Bu Bir Eğitim Politikası Değil
Bugün karşımızda duran manzara, eğitim politikası değil. Bu, kırtasiyeciliğin devlet politikası haline gelmesi, okulların bürokrasiye kurban edilmesi, öğrencinin geleceğinin fotoğraf uğruna harcanmasıdır.
Söylemesi acı ama gerçek
Eğitim sistemi, çocuğun değil, masanın memnun edilmesi üzerine kurulu. Birileri makamlarda “her şey yolunda” diyebilir. Ama sınıfa girdiğiniz anda görüyorsunuz Öğrencinin dikkati paramparça.
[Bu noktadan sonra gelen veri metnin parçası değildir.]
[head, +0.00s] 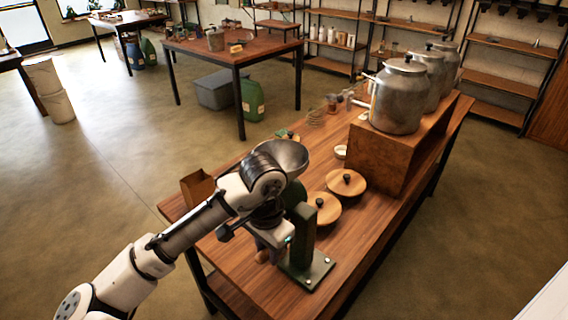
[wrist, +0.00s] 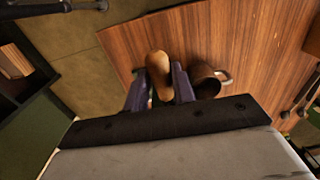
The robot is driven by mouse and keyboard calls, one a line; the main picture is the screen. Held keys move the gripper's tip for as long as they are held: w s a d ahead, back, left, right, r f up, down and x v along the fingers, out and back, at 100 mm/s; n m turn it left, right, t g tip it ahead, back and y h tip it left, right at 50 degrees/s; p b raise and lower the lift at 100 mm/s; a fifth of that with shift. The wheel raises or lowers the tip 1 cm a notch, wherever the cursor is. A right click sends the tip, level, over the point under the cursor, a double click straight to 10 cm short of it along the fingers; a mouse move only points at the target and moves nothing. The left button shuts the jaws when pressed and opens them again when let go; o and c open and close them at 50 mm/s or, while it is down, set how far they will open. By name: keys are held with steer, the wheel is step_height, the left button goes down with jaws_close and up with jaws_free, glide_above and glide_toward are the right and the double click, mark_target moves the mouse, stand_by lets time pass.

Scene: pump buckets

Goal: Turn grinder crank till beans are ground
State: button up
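The grinder stands on the near wooden table in the head view, with a steel bowl hopper (head: 287,153), a green body (head: 303,232) and a bolted base plate (head: 309,271). My arm hides part of it. My gripper (head: 268,236) is low beside the grinder's left side. In the wrist view, a rounded wooden crank handle (wrist: 158,66) stands between the fingers of my gripper (wrist: 158,82). Whether both fingers press on it is unclear. The handle's end also shows below my gripper in the head view (head: 262,256). The beans are not visible.
A brown mug (wrist: 204,81) is close to the right finger. A wooden box (head: 197,188) is at the table's left edge. Metal pots (head: 396,100) stand on a wooden riser (head: 380,155) behind.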

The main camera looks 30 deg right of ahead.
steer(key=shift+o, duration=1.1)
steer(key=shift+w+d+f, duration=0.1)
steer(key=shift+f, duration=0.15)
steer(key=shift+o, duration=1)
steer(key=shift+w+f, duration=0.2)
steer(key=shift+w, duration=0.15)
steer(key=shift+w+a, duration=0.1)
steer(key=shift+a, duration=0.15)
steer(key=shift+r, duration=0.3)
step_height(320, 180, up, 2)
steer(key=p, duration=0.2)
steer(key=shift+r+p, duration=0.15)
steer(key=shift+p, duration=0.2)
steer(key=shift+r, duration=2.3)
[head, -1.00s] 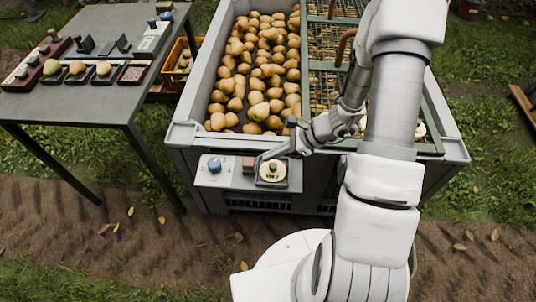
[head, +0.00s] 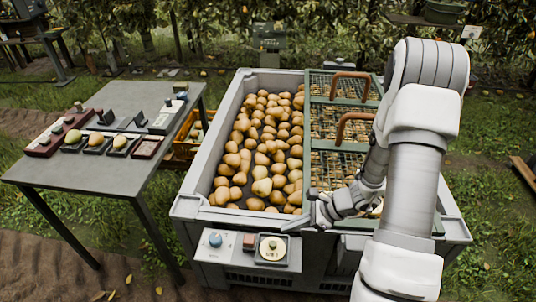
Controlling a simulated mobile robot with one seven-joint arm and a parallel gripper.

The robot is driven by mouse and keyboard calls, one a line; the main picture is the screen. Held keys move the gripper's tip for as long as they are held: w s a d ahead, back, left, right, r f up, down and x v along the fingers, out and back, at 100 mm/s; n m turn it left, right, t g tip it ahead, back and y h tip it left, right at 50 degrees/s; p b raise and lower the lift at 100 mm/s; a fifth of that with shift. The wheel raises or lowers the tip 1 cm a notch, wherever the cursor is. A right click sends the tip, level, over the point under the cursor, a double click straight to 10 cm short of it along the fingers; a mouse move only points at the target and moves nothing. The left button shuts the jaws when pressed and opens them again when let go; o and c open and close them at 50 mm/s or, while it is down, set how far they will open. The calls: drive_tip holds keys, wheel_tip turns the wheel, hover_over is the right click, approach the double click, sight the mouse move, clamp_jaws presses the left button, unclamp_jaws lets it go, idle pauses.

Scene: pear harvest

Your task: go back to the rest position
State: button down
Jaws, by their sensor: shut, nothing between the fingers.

Öğretmenin enerjisi tükenmiş. Velinin güveni sarsılmış.
Üstelik sorun öyle derin ki, artık pansumanla geçmez.
Projelerin Arkasında Gizlenen Çıplak Gerçek
Her proje, her etkinlik, her protokol aynı soruyu gölgeliyor
“Ders ne zaman işlenecek?”
Hafta boyunca sınıfa girmeyen öğrenciler var.
Gün boyu kağıt ve raporla boğuşan öğretmenler var.
Müfredatın yarısını bile yetiştiremeyen okullar var.
Ama vitrine bakınca herkes mutlu görünüyor.
Bakanlık teşrif etmiş, kurumlar afiş basmış, sosyal medya etkileşimi tavan yapmış.
Ne güzel değil mi?
Hayır, değil.
Bu ülke reklamla değil, eğitimle kalkınacak.
Bu ülke dosyayla değil, dersle ilerleyecek.
Öğretmenin Sesini Bastıran Sistem
Bir öğretmen bugün çıkıp yüksek sesle “Ders işlemek istiyorum” dese, hemen yüzüne şu duvar dikiliyor
“Proje zorunlu.”
“Etkinlik olacak.”
“Rapor gönderilecek.”
“Fotoğraf paylaşılacak.”
Bir eğitim sistemi öğretmenine nefes aldırmıyorsa, o sistem zaten çökmüştür, sadece resmi olarak ilan edilmemiştir.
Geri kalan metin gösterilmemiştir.